EXERCISE INSTRUCTIONS — Copy the material that follows word for word and omit its pictures.

DATA PROVIDED —
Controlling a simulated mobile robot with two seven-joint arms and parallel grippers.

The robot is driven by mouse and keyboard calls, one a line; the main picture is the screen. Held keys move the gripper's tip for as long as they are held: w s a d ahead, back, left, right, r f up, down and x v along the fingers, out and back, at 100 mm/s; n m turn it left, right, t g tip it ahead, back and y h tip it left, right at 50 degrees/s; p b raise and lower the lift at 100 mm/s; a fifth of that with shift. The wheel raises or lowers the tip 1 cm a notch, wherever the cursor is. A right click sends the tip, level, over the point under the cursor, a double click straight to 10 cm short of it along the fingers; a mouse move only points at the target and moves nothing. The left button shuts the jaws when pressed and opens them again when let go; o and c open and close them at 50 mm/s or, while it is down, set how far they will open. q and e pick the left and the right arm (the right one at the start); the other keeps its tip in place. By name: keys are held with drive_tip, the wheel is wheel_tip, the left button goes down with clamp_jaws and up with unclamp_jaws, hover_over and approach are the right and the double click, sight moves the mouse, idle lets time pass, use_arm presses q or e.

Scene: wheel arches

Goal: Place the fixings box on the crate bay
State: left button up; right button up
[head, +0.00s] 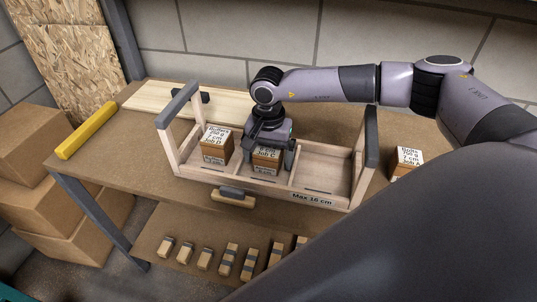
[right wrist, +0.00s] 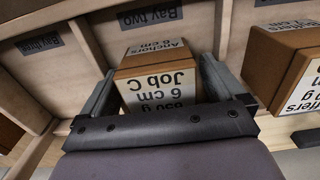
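A brown cardboard fixings box (right wrist: 155,60) has a white label reading "Anchors", "6 cm", "Job C". It also shows in the head view (head: 265,166), in the middle bay of the wooden crate (head: 322,199). A "Bay two" tag (right wrist: 150,15) is behind it in the right wrist view. My right gripper (head: 269,160) reaches down over this box, one finger on each side. The fingers look open, with a narrow gap to the box on the right in the wrist view. The box's underside is hidden. My left gripper is not in view.
The right bay (head: 325,172) is empty. A "Bolts" Job A box (head: 405,162) stands on the bench right of the crate. A yellow bar (head: 87,130) lies at the left; small boxes sit on a lower shelf.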

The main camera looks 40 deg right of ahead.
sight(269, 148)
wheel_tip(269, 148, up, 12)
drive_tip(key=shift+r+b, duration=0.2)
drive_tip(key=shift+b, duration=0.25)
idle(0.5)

THE RESPONSE —
Controlling a simulated mobile robot with two seven-joint arms and parallel grippers.

The robot is driven by mouse and keyboard calls, one a line; the main picture is the screen. Held keys move the gripper's tip for as long as they are held: w s a d ahead, back, left, right, r f up, down and x v along the fingers, out and back, at 100 mm/s; n m turn it left, right, t g tip it ahead, back and y h tip it left, right at 50 degrees/s; p b raise and lower the lift at 100 mm/s; a fifth of that with shift. The wheel raises or lowers the tip 1 cm a notch, wherever the cursor is. A right click sends the tip, level, over the point under the cursor, a double click straight to 10 cm short of it along the fingers; a mouse move only points at the target and moves nothing. The left button shuts the jaws when pressed and opens them again when let go; o and c open and close them at 50 mm/s or, while it is down, set how far they will open. q and e pick the left and the right arm (the right one at the start); the other keeps its tip in place. By name: keys are held with drive_tip, the wheel is wheel_tip, the left button goes down with clamp_jaws and up with unclamp_jaws, hover_over and approach are the right and the double click, sight moves the mouse, idle lets time pass, use_arm presses q or e.

Scene: wheel arches

Goal: Place the fixings box on the crate bay
State: left button up; right button up
[head, +0.00s] 
[right wrist, +0.00s] 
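A brown cardboard fixings box (right wrist: 155,60) has a white label reading "Anchors", "6 cm", "Job C". It also shows in the head view (head: 265,166), in the middle bay of the wooden crate (head: 322,199). A "Bay two" tag (right wrist: 150,15) is behind it in the right wrist view. My right gripper (head: 269,160) reaches down over this box, one finger on each side. The fingers look open, with a narrow gap to the box on the right in the wrist view. The box's underside is hidden. My left gripper is not in view.
The right bay (head: 325,172) is empty. A "Bolts" Job A box (head: 405,162) stands on the bench right of the crate. A yellow bar (head: 87,130) lies at the left; small boxes sit on a lower shelf.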

The main camera looks 40 deg right of ahead.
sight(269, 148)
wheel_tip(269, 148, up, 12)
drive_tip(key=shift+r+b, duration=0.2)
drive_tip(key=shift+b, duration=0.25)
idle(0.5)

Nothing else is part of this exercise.